Norah O'Donnell: There are now 100 women in Congress for the first time ever. When all the votes are tallied, should we expect these numbers to change or stay the same?

Cordes: Hi Norah! Great question. In the Senate, women had 20 seats before this election and will end up with either 20 or 21, depending on the outcome of Mary Landrieu's runoff in Louisiana in December. The number of women in the House is definitely going to go up, and once the outstanding races are decided women will hold more than 100 seats in the two chambers combined. And women scored a few milestones in this election. At 30, Elise Stefanik (R-NY) becomes the youngest woman ever elected to Congress. Mia Love (R-UT) will be the first African American republican woman in Congress. Republican Joni Ernst, who is going to the Senate, will be the first Iowa woman to be sent to Congress ever. And the ranks of republican women senators will grow by 2, to a total of six -- that's a new high. The most they've ever had in the Senate at one time was 5. One last interesting fact -- there are now just three states that have never sent a woman to Congress: Delaware, Mississippi, and Vermont.

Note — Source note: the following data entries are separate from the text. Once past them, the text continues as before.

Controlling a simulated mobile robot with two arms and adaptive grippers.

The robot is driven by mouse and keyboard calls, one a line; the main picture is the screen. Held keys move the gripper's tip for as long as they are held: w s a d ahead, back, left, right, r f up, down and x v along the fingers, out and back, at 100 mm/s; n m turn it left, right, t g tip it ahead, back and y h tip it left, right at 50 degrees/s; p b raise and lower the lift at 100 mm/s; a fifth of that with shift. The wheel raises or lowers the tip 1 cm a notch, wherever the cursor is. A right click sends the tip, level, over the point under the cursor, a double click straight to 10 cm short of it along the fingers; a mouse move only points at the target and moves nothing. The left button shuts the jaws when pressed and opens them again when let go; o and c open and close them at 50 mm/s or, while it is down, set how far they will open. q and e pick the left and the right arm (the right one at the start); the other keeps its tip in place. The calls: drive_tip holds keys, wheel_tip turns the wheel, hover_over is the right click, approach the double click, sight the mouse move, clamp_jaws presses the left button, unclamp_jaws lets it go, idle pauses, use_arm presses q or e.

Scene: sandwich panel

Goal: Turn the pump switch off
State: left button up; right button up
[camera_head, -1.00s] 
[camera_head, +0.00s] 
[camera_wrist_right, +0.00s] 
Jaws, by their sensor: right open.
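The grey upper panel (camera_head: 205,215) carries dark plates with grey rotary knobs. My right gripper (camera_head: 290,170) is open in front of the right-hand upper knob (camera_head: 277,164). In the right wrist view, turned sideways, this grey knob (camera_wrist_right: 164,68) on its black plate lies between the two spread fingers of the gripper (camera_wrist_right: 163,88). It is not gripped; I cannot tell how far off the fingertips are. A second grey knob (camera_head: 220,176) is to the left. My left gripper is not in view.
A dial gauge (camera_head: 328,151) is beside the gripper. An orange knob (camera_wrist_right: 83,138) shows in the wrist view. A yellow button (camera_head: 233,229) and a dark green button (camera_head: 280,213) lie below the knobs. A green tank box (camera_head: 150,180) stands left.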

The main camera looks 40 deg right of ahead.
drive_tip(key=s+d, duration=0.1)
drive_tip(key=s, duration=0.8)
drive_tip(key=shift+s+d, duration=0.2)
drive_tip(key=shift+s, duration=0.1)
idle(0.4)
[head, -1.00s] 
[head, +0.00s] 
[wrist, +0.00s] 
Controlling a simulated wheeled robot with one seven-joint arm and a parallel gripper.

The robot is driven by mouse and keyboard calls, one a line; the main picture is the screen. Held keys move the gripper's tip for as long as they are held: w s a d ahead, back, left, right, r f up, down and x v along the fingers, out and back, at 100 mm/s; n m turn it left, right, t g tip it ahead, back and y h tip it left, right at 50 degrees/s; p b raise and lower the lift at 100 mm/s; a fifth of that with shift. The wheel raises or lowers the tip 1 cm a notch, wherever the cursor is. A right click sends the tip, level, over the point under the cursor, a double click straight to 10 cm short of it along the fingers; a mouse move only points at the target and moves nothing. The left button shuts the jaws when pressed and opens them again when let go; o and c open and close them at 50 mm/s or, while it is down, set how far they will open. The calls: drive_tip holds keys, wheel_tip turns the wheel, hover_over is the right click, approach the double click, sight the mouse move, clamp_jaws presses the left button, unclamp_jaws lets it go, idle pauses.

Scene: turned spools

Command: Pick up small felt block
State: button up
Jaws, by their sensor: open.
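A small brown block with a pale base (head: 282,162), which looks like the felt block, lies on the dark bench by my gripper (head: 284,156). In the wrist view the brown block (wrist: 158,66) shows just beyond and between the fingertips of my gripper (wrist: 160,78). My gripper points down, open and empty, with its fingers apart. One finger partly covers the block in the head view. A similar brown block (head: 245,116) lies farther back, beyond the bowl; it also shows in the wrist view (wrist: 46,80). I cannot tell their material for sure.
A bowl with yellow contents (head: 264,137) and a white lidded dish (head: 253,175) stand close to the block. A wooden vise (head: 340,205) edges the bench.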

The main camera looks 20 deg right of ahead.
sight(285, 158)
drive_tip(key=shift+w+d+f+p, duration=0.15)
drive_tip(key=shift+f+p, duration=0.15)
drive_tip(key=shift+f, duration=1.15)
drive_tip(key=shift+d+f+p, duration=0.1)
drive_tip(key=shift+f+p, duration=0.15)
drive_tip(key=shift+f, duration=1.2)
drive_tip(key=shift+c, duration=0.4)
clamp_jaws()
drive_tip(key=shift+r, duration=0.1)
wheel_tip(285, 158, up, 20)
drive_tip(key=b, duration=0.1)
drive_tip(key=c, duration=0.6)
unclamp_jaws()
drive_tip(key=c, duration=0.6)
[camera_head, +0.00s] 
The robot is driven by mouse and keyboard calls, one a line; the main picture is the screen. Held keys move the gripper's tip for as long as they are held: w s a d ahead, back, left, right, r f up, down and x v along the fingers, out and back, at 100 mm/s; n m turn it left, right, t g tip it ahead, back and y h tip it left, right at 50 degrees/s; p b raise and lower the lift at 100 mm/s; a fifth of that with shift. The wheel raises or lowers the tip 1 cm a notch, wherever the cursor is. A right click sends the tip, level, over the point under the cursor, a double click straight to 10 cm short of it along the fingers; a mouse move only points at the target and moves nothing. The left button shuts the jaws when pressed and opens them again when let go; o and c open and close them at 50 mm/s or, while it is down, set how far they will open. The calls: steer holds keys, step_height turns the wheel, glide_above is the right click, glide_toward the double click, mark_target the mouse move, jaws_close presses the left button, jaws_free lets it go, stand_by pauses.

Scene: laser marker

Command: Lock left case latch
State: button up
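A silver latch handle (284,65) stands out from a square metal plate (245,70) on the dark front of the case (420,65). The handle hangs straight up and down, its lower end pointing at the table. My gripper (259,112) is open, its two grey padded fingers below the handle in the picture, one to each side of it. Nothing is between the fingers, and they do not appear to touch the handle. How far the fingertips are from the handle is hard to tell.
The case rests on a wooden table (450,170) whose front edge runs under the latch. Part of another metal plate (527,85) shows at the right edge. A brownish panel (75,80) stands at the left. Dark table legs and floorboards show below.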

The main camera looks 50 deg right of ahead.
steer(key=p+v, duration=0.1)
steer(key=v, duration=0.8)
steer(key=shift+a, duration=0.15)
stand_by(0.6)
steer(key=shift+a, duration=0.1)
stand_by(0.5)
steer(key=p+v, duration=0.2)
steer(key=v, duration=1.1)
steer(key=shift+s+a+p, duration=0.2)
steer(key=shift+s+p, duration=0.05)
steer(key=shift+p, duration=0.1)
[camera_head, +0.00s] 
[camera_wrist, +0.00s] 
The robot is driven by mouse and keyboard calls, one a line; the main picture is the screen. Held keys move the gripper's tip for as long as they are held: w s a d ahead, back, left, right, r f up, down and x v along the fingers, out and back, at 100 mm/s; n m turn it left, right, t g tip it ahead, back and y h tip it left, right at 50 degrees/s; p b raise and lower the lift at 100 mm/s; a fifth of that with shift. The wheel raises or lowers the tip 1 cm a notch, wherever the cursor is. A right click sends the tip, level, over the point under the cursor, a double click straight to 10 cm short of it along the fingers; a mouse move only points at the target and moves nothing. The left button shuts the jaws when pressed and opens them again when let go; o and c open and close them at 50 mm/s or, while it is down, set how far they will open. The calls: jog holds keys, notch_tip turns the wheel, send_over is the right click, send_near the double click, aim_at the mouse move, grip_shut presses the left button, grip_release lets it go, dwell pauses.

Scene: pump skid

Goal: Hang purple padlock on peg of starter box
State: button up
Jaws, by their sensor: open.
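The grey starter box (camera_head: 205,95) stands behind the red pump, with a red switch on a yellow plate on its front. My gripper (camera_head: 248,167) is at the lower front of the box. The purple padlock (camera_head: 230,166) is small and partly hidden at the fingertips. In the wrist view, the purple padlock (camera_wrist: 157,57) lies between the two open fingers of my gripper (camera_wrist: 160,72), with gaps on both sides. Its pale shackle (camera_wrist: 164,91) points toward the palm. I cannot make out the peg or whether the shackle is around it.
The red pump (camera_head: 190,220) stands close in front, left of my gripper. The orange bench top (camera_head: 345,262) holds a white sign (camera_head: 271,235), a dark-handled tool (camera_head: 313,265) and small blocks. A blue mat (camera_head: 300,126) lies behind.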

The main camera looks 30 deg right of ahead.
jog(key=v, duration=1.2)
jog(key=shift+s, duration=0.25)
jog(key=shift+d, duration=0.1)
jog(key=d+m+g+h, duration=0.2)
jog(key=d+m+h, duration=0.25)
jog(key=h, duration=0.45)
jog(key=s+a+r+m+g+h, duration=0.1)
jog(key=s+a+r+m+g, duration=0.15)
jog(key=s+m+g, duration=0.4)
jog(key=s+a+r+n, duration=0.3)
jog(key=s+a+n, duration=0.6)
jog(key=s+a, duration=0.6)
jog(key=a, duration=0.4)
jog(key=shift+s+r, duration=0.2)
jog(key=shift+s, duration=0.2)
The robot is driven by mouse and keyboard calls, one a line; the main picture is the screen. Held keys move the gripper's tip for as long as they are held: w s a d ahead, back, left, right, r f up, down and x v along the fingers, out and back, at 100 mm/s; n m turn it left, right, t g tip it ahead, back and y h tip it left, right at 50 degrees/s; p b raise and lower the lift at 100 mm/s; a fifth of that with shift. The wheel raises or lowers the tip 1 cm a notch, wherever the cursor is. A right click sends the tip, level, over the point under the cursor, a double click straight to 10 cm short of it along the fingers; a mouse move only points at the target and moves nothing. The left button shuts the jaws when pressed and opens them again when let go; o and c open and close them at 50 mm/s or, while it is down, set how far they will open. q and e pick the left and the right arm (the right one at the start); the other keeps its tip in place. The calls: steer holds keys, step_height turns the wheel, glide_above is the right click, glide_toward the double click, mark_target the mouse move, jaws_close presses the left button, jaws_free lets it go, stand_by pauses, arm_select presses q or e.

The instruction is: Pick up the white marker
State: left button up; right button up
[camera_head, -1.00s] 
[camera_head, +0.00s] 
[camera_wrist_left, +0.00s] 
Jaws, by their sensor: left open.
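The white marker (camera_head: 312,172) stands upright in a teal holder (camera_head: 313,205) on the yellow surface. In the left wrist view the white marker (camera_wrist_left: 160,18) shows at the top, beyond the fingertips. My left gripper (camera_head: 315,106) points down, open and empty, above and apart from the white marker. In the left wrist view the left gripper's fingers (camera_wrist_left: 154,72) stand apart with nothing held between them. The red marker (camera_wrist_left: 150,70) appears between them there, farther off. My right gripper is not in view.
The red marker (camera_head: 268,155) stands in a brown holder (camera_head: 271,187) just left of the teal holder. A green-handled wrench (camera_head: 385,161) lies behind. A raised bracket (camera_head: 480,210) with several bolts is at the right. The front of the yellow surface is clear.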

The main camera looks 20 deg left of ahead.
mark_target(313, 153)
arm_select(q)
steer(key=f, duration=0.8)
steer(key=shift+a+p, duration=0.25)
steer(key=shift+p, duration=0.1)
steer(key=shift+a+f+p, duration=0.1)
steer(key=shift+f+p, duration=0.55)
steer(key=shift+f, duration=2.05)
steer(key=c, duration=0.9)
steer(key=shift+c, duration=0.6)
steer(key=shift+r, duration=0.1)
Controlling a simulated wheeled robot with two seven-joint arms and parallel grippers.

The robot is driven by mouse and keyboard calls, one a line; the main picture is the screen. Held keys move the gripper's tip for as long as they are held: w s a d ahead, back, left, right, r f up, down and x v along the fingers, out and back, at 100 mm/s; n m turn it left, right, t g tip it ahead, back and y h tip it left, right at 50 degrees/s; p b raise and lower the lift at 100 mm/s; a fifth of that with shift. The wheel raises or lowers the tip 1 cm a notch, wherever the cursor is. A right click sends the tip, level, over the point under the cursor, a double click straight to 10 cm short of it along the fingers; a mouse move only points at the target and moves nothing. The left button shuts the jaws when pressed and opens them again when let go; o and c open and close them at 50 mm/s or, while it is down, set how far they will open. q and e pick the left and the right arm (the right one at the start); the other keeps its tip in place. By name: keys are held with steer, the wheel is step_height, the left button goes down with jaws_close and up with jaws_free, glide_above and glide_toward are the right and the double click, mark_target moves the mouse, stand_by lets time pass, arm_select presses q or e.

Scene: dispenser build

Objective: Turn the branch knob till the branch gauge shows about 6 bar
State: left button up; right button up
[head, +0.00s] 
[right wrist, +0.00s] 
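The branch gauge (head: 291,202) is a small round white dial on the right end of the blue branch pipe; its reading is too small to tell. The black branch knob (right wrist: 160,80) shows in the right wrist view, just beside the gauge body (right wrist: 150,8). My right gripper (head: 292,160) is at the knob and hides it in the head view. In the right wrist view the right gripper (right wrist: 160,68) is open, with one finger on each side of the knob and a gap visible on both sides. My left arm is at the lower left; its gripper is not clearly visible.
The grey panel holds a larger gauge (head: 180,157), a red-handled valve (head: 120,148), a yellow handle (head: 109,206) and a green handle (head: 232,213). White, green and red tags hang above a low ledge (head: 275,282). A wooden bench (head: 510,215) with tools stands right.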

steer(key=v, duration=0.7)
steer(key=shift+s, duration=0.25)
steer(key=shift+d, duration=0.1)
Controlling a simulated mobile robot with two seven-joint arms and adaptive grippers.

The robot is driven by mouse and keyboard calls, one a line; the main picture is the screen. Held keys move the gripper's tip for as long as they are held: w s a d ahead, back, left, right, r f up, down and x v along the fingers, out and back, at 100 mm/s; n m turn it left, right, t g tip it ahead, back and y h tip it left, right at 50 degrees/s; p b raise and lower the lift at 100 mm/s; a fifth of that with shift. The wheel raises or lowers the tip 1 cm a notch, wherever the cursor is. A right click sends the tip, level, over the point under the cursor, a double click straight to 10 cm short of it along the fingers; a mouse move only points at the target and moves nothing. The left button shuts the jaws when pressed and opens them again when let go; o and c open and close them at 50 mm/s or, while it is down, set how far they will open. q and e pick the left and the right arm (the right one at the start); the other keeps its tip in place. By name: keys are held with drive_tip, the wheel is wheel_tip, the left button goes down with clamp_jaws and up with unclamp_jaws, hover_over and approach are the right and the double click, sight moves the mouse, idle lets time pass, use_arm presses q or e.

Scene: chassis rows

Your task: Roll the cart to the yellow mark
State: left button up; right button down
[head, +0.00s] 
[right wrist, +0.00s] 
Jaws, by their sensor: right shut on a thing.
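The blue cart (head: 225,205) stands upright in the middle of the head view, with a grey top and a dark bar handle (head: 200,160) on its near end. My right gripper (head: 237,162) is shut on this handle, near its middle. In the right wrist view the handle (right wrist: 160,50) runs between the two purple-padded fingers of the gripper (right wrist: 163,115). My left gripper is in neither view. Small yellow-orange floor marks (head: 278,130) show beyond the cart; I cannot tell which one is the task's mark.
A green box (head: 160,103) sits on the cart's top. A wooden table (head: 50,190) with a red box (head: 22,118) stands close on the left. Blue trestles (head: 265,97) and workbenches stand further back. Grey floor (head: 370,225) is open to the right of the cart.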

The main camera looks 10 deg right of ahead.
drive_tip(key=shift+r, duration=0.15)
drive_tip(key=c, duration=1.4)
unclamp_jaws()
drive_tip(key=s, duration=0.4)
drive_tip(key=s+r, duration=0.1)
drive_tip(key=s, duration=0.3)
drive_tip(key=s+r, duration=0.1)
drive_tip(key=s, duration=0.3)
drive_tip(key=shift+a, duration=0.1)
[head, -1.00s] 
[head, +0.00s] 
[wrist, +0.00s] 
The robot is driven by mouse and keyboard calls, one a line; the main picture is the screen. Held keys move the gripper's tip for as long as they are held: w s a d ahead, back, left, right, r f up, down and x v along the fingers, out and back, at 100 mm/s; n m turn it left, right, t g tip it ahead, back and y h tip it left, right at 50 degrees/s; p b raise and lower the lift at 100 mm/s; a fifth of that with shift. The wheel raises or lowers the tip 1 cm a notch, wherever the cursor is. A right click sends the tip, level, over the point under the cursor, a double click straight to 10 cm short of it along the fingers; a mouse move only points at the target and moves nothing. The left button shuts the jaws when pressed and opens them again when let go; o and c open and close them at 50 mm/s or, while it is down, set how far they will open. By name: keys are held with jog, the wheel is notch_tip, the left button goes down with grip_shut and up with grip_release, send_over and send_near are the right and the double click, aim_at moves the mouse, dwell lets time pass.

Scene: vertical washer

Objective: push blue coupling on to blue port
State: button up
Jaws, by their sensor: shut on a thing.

Tabatha Lane Wells: Will there be another government lock down?

Cordes: Never say never, but Republicans came out of that experience with very little desire to provoke another shutdown, because polls showed they got the lion's share of the blame for that 16 day impasse. That being said, Congress does still need to fund the government, which seems like a basic responsibility but can end up pitting the two sides against each other in a protracted standoff where neither side wants to back down.